(Goal) Set down, exactly as they appear, the lines from the line holding "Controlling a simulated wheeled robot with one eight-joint" through the line holding "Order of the", inclusive; output nothing outside that range.

(Extracted data)
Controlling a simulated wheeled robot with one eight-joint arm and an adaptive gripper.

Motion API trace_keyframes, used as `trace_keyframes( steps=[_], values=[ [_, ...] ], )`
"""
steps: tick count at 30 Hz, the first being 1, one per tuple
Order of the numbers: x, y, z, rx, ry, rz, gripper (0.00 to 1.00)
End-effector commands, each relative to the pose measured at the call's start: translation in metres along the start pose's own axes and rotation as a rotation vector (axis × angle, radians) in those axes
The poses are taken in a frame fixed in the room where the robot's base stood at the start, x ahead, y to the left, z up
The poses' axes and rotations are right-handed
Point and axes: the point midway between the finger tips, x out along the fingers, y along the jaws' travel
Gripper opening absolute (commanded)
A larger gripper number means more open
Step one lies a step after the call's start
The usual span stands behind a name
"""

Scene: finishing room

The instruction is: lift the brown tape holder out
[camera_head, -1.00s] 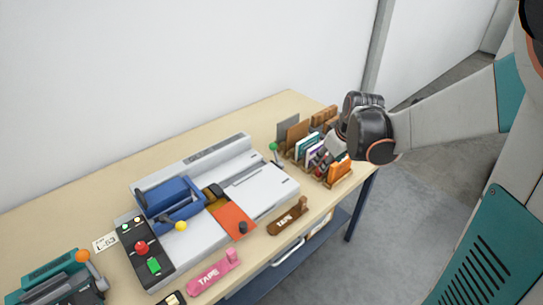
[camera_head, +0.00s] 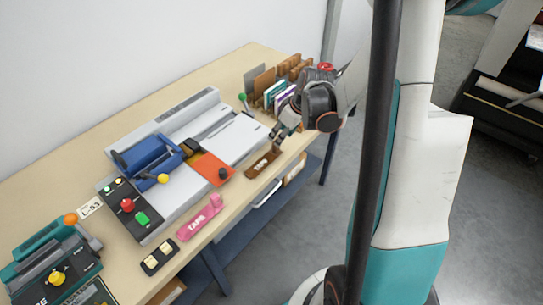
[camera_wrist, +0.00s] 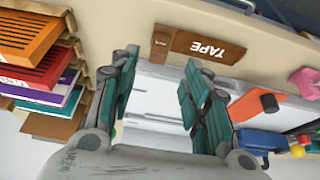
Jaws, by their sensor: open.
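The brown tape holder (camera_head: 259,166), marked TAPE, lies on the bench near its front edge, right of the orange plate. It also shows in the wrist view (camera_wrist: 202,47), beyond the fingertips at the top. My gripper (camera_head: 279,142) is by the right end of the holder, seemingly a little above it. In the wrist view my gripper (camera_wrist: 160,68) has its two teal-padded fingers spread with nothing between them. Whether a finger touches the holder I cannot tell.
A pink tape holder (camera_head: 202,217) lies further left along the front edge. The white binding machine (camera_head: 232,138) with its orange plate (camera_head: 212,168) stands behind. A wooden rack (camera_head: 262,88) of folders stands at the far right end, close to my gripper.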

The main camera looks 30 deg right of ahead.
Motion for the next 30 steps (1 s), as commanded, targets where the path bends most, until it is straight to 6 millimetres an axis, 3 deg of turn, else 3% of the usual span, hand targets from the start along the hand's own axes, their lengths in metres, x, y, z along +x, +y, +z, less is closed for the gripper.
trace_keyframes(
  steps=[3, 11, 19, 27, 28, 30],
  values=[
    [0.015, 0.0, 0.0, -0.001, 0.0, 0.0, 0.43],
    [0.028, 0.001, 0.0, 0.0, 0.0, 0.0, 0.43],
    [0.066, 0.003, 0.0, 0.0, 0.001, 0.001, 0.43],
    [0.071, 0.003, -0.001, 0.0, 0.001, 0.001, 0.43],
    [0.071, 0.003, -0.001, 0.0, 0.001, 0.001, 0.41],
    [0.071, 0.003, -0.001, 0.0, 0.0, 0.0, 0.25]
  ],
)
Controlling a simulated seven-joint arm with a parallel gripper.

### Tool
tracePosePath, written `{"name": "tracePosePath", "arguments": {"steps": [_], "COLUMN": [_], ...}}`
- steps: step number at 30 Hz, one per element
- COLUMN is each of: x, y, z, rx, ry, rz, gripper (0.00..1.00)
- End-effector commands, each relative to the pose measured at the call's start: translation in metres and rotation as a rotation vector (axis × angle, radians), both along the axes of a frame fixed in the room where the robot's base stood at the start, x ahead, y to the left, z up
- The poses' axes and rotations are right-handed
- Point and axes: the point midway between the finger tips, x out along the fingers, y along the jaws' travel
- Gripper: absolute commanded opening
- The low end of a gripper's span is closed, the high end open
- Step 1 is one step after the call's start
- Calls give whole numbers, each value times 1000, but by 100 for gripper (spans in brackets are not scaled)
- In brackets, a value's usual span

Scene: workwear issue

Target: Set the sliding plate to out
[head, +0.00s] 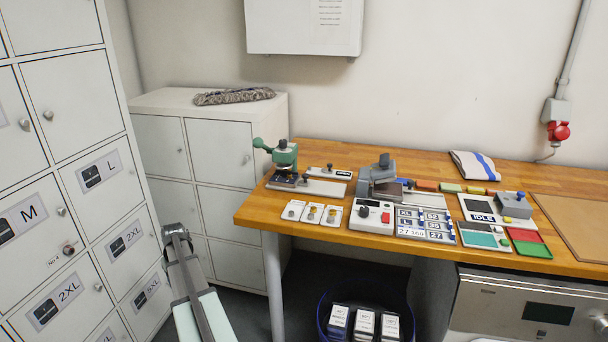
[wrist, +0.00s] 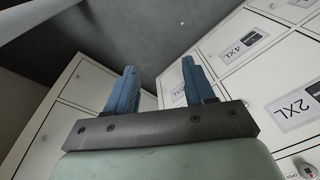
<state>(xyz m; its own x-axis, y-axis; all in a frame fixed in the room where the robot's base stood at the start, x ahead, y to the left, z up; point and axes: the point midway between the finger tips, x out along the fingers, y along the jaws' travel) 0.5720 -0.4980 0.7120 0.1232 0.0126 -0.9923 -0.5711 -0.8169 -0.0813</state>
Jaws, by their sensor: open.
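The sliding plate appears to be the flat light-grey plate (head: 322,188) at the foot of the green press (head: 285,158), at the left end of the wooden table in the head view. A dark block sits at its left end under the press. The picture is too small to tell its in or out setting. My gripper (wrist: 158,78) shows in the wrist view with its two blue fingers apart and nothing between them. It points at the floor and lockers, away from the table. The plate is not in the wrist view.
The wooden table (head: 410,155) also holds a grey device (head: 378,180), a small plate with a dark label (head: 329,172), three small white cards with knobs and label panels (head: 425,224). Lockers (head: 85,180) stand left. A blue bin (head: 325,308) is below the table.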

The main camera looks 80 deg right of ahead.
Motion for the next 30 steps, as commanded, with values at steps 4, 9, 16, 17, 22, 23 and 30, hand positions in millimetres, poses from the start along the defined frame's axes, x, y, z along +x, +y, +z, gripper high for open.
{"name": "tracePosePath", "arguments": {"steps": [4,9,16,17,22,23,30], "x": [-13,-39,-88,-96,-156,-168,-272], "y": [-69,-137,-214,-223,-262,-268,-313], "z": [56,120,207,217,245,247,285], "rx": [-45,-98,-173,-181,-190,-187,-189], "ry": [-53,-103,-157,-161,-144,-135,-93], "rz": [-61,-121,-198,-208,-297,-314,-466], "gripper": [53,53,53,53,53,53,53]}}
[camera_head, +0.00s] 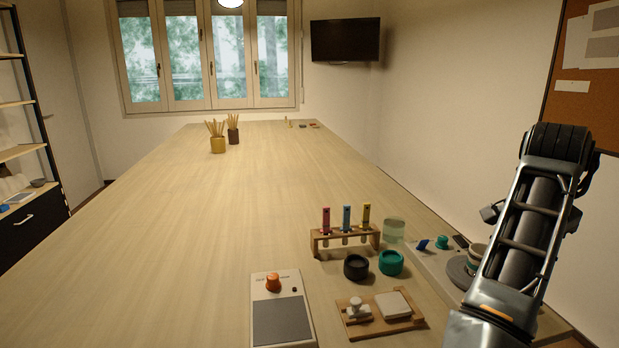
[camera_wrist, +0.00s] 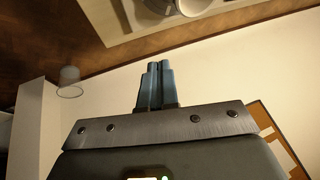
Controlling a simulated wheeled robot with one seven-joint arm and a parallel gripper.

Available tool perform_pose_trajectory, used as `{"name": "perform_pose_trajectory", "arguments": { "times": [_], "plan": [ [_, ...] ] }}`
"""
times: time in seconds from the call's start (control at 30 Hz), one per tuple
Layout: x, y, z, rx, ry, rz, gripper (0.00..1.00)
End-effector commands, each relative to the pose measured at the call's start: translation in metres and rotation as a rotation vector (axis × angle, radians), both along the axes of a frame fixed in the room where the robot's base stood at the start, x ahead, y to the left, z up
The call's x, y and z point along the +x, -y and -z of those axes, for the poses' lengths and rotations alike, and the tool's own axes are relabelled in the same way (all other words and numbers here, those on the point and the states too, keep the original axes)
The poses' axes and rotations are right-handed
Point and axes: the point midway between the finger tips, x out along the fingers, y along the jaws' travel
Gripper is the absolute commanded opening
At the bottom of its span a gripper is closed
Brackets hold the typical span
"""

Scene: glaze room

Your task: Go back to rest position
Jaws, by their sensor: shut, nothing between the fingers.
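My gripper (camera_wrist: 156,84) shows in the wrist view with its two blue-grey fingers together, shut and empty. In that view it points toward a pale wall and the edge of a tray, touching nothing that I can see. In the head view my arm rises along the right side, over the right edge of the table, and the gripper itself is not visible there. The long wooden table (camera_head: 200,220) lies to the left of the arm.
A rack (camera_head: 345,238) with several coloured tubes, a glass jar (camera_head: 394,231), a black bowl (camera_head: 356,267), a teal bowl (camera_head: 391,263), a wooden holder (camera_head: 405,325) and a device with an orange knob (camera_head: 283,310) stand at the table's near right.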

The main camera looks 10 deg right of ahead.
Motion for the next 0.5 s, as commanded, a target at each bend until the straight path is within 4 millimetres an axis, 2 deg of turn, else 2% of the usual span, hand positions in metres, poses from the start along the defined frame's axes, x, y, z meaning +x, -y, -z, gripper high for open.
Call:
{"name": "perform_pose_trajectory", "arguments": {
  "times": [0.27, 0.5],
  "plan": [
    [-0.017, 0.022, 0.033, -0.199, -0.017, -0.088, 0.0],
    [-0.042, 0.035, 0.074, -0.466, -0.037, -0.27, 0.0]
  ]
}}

---

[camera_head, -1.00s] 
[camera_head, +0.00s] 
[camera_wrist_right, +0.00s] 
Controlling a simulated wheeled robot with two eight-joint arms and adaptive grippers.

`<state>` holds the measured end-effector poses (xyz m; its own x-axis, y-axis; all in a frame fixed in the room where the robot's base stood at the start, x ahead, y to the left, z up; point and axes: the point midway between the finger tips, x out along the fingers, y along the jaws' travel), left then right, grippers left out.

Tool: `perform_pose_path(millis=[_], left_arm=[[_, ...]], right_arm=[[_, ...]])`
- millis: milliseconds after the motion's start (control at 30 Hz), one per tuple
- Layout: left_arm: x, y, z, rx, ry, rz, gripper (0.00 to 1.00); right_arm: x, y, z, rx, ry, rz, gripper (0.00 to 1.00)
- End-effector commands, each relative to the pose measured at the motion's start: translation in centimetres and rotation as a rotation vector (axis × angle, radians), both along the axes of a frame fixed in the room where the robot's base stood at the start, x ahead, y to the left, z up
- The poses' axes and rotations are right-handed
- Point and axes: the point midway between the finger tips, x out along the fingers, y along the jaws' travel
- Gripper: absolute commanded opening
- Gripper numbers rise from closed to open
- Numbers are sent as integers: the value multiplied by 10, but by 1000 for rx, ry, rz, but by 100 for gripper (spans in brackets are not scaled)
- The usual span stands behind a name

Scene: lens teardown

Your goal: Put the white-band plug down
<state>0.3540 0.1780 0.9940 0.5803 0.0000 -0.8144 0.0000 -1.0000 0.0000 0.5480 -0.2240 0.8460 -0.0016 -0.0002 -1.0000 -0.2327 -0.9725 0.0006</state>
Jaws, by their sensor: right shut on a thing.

---

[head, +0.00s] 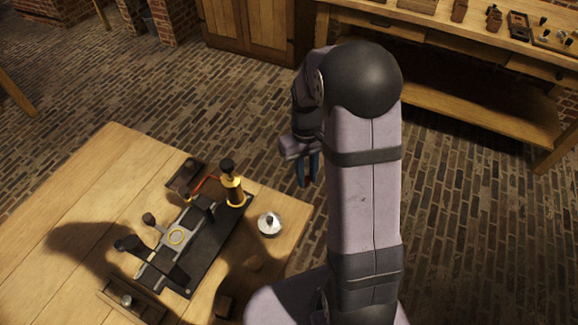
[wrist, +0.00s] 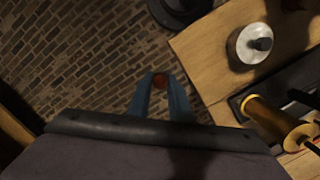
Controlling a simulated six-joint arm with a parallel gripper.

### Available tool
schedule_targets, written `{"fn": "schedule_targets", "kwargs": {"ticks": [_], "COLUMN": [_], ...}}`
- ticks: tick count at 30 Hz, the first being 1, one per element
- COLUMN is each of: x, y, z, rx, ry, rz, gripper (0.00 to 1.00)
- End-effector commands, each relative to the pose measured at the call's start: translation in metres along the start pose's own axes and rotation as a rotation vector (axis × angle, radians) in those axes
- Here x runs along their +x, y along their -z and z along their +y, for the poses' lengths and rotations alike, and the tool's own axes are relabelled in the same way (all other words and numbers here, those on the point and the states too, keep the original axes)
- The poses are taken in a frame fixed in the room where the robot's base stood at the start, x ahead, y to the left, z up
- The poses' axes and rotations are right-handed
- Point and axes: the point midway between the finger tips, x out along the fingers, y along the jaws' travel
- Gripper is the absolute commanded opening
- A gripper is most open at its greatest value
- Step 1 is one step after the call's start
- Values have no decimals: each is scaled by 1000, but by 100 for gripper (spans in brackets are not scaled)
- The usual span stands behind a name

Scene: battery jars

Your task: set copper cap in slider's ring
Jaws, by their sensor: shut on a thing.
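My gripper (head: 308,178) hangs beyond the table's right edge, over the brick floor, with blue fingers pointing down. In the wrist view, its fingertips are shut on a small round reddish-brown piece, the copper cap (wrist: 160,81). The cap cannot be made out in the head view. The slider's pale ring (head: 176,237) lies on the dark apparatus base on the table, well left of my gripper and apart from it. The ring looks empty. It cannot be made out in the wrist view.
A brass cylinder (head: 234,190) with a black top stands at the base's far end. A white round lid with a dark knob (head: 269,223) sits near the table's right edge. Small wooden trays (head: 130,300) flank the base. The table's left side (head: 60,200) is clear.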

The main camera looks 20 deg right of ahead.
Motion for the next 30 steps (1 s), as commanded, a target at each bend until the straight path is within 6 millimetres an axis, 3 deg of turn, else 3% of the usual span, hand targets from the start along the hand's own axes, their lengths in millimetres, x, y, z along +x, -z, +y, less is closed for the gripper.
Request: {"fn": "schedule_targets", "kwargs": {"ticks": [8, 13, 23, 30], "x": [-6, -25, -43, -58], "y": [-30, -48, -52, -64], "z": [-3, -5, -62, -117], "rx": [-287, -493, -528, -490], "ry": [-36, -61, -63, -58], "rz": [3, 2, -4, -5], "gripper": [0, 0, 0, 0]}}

(Written answer)
Controlling a simulated wheeled robot with one eight-joint arm and an adaptive gripper.

Motion API trace_keyframes, used as `trace_keyframes( steps=[_], values=[ [_, ...] ], )`
"""
steps: tick count at 30 Hz, the first being 1, one per tuple
Order of the numbers: x, y, z, rx, ry, rz, gripper (0.00 to 1.00)

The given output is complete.